## Do this
Answer with the number of lines in the listing below that contain the word "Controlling", and nothing else.

## Dataset rows
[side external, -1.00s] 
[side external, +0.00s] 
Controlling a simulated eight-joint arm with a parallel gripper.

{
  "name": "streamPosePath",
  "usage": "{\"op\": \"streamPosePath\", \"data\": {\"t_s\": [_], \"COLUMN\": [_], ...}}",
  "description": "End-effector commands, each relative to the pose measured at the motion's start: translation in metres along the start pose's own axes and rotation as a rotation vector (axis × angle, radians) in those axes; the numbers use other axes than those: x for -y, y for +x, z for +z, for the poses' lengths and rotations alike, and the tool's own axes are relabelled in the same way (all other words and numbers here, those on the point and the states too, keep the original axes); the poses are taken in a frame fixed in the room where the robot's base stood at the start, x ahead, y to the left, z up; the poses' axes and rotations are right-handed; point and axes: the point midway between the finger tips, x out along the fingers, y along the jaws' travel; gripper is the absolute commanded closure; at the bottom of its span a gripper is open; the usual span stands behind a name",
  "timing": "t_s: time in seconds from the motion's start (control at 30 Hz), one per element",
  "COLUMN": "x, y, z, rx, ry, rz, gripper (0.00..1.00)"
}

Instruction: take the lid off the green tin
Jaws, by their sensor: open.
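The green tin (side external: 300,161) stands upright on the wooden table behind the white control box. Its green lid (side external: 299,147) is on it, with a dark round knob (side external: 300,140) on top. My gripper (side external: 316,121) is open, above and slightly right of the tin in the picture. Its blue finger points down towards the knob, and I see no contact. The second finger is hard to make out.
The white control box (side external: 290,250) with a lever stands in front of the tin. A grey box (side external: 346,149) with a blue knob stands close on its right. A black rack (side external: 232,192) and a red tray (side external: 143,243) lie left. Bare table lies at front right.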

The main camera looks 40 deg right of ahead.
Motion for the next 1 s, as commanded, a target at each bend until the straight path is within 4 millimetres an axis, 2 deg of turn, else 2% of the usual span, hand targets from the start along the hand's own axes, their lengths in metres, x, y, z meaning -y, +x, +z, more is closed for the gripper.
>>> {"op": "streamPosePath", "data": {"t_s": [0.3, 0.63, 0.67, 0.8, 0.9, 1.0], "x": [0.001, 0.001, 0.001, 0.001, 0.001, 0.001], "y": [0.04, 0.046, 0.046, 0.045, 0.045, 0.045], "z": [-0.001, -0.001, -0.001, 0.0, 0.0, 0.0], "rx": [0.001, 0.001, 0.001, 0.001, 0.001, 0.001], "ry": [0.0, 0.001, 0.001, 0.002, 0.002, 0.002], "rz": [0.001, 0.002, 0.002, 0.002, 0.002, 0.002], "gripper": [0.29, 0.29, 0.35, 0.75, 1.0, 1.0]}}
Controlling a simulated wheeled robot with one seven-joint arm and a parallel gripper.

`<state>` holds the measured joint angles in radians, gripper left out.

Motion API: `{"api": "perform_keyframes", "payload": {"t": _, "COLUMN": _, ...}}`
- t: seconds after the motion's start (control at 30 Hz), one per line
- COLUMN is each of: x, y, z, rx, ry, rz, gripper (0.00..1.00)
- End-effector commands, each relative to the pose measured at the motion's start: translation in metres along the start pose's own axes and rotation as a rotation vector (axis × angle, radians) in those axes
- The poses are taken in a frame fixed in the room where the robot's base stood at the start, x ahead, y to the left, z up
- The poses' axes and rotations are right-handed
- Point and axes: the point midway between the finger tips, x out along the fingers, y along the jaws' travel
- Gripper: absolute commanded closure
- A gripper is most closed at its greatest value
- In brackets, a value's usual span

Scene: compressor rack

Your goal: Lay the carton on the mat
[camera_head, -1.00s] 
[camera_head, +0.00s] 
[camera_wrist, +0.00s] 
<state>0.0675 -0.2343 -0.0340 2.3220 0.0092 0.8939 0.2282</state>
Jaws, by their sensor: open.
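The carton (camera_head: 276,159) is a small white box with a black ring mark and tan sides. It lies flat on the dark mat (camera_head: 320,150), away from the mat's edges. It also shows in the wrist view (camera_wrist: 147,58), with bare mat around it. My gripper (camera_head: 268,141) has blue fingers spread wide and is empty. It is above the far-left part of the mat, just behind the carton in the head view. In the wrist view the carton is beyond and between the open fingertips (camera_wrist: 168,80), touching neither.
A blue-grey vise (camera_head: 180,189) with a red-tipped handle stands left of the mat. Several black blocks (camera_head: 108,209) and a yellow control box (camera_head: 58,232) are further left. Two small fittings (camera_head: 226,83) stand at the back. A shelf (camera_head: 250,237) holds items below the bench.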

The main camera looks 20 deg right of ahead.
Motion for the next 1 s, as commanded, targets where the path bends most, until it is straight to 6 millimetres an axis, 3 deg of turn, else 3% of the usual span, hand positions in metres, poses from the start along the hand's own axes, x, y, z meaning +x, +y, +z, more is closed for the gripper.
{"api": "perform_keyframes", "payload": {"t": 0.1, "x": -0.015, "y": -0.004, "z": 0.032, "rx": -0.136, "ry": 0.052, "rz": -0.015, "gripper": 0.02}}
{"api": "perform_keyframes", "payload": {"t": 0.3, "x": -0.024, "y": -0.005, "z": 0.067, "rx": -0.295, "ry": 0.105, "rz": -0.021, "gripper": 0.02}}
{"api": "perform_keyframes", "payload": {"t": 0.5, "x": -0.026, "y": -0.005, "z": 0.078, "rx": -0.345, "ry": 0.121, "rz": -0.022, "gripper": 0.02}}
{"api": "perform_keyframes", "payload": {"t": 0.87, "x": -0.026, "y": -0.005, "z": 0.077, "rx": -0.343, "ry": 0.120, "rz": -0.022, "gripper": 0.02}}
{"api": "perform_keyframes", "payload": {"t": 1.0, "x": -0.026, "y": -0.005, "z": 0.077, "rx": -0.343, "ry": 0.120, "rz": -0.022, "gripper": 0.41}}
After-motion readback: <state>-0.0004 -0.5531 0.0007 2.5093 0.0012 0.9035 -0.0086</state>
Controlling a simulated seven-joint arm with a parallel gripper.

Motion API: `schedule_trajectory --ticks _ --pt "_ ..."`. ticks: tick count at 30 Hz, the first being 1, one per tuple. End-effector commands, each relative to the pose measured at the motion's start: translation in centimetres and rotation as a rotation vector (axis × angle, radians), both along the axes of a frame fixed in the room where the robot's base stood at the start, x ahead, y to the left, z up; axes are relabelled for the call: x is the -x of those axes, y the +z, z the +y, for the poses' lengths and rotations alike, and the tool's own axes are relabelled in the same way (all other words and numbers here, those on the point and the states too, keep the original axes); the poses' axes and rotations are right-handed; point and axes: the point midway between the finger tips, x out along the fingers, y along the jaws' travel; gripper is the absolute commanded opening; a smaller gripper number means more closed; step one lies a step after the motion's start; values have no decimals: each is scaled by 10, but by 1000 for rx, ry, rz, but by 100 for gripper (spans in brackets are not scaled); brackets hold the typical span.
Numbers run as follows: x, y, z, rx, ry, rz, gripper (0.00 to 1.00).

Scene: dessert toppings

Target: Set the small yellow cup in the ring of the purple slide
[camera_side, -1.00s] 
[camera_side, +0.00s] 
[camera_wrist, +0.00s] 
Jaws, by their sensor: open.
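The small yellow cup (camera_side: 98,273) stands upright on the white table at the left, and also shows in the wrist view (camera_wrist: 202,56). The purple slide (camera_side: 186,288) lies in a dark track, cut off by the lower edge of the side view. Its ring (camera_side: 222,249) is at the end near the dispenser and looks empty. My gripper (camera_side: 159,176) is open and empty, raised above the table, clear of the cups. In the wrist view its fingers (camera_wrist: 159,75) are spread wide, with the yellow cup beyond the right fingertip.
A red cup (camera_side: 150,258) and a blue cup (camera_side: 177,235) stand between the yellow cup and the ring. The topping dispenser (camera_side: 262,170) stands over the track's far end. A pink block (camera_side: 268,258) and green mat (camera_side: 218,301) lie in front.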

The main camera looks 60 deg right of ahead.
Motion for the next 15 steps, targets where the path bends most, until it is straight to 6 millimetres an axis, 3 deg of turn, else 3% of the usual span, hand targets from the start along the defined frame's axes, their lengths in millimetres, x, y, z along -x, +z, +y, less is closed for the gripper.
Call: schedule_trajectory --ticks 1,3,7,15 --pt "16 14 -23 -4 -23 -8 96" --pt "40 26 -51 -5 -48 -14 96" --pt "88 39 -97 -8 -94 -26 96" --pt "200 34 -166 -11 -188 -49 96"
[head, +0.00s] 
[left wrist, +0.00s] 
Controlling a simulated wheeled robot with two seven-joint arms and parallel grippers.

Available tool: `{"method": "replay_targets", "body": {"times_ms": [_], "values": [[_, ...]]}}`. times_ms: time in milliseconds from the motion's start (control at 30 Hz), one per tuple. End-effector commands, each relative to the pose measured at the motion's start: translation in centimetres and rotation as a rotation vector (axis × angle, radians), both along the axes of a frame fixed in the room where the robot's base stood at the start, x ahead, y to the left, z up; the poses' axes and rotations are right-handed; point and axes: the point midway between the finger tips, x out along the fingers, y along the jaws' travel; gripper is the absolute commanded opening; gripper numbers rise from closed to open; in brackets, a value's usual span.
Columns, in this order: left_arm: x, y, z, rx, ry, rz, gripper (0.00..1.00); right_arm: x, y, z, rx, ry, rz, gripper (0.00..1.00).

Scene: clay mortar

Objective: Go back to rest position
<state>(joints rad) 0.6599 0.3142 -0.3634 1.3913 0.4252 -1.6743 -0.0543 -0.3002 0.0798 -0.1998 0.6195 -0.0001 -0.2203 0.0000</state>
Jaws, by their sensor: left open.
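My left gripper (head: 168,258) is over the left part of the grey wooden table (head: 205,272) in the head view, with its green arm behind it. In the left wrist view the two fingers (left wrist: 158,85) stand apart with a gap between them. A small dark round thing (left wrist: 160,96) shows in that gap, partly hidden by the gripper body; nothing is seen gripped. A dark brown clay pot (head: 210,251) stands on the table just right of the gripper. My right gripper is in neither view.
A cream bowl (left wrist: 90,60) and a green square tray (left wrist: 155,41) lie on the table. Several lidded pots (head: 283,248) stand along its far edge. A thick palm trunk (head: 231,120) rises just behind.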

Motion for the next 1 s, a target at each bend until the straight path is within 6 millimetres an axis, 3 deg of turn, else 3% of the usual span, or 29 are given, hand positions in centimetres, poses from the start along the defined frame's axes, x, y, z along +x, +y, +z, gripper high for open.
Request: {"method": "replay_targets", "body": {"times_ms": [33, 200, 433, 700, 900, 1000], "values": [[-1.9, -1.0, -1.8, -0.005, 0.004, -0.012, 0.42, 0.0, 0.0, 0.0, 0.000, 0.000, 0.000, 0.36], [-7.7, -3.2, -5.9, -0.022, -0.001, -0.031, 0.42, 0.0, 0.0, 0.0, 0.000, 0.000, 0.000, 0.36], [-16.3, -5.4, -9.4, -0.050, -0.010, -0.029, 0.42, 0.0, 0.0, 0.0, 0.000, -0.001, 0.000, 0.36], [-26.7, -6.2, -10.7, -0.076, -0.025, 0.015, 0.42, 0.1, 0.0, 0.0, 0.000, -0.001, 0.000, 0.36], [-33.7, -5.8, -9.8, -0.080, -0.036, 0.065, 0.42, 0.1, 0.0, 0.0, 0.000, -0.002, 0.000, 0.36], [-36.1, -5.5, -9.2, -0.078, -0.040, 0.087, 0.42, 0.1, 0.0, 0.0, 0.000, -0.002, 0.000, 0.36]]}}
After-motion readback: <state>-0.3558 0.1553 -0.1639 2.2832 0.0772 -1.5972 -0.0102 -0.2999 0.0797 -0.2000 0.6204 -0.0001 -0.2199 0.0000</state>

## Reply
4